Sechster und letzter Punkt: Wir müssen noch mehr im Wohnungsbau experimentieren, denn bei der Wohnungsfrage geht es schließlich auch darum, was gebaut wird. Und das setzt voraus, dass die Wohnung nicht als reine Ware angesehen wird und allein den Gesetzen der Ökonomie unterliegt. Lassen Sie mich diesbezüglich aus Ernst Hübelis Buch Die Krise der Städte. Zur Wohnungsfrage im 21. Jahrhundert zitieren: „Die demografischen Umwälzungen der letzten fünfzig Jahre sind Ausdruck einer stillen Revolution im Alltagsleben. In den Städten sind die klassischen Kleinfamilienhaushalte auf fünfzehn und weniger Prozent geschrumpft – zugunsten von Singles, Paaren, Alleinerziehenden, Wohngemeinschaften und vielem mehr [in Luxemburg kommt noch die hohe Fluktuation der Bevölkerung hinzu, wo hinzuziehende Menschen im Schnitt nur fünf Jahre im Land bleiben]. Fast alles hat sich verändert, nur die ‚moderne Wohnung‘ nicht. Sie orientiert sich bis heute am fordistischen Modell der 1950er-Jahre, als die serielle Massenproduktion für den kleinfamiliären Massenkonsum angekurbelt wurde, der wirtschaftliches Wachstum und Wohlstand für alle versprach: ein Kühlschrank, ein Fernseher, ein Volkswagen, zwei Kinder und ein Blick ins Grüne. Dazu passt das Schema Wohn-/Ess-/Schlaf-/Kinderzimmer/Küche/Bad. Ob klein oder großflächig [wie in dem Haus, das ich eingangs beschrieben habe], das Schema gilt auch heute als vermeintlich bewährtes Modell und wird en masse produziert, obwohl es ein Minderheitsprogramm und selbst für Kleinfamilien museal geworden ist. Wie ist es möglich, am realen Bedarf und an den Bedürfnissen vorbeizuproduzieren? Eine solche Ignoranz wäre in anderen Branchen ruinös – wieso nicht in der Wohnbauindustrie? Die Frage ist so alt wie die Ursache des Problems: Das chronische Unterangebot befreit den freien Wohnungsmarkt von der Notwendigkeit, sein Angebot der Nachfrage anzupassen.

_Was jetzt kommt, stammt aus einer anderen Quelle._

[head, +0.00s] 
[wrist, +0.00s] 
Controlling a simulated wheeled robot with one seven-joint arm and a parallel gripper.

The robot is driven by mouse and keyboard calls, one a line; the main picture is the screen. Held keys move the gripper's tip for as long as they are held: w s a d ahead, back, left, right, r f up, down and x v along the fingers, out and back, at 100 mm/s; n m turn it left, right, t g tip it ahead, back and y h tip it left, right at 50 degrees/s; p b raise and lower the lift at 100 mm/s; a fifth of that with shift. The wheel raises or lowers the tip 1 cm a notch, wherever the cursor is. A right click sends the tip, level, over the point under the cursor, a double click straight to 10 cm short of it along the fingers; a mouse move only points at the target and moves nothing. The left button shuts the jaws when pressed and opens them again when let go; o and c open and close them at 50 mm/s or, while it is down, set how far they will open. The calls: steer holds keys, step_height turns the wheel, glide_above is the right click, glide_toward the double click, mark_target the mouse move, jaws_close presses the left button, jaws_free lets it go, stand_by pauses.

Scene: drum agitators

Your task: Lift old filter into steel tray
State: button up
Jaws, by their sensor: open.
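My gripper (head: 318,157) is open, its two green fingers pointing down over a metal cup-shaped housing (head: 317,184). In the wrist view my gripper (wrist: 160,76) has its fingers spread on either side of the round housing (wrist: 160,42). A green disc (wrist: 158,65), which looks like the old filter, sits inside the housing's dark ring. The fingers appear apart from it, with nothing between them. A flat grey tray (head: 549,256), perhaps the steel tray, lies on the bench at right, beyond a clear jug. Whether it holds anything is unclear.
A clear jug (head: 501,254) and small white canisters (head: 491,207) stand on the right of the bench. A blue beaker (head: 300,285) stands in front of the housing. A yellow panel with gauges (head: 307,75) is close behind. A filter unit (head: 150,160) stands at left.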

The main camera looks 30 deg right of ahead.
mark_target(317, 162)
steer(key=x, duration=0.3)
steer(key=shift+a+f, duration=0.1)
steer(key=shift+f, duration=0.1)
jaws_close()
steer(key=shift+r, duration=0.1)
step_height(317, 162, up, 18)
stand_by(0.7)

Eigentlich ist es egal, was auf dem Markt geworfen wird. Wo Knappheit herrscht, ist alles begehrt.“
Wenn also der freie Markt nicht experimentiert, dann muss es die öffentliche Hand tun. Dazu gehört auch, Wohnungsbau als reine Typologie zu beenden und komplementäre Nutzungen, insbesondere Arbeiten, zu ermöglichen. Eine der größten Herausforderungen der luxemburgischen Raumproduktion besteht darin, Wohnen und Arbeiten zusammenzuführen. Aber auch die öffentlichen Wohnungsbaugesellschaften müssen so hart kalkulieren wie die privaten Entwickler und stehen durch die Zinserhöhung und Kostenexplosion im Bau unter Druck. Daher mein vielleicht utopischer Wunsch: Wir müssen neue Wohnformen experimentieren, die der gesellschaftlichen Nachfrage nachkommen, aber das geht womöglich nur, wenn Wohnen wie im Roten Wien ein Stück weit als Investition à fonds perdu angesehen wird – in eine lebenswerte Gesellschaft.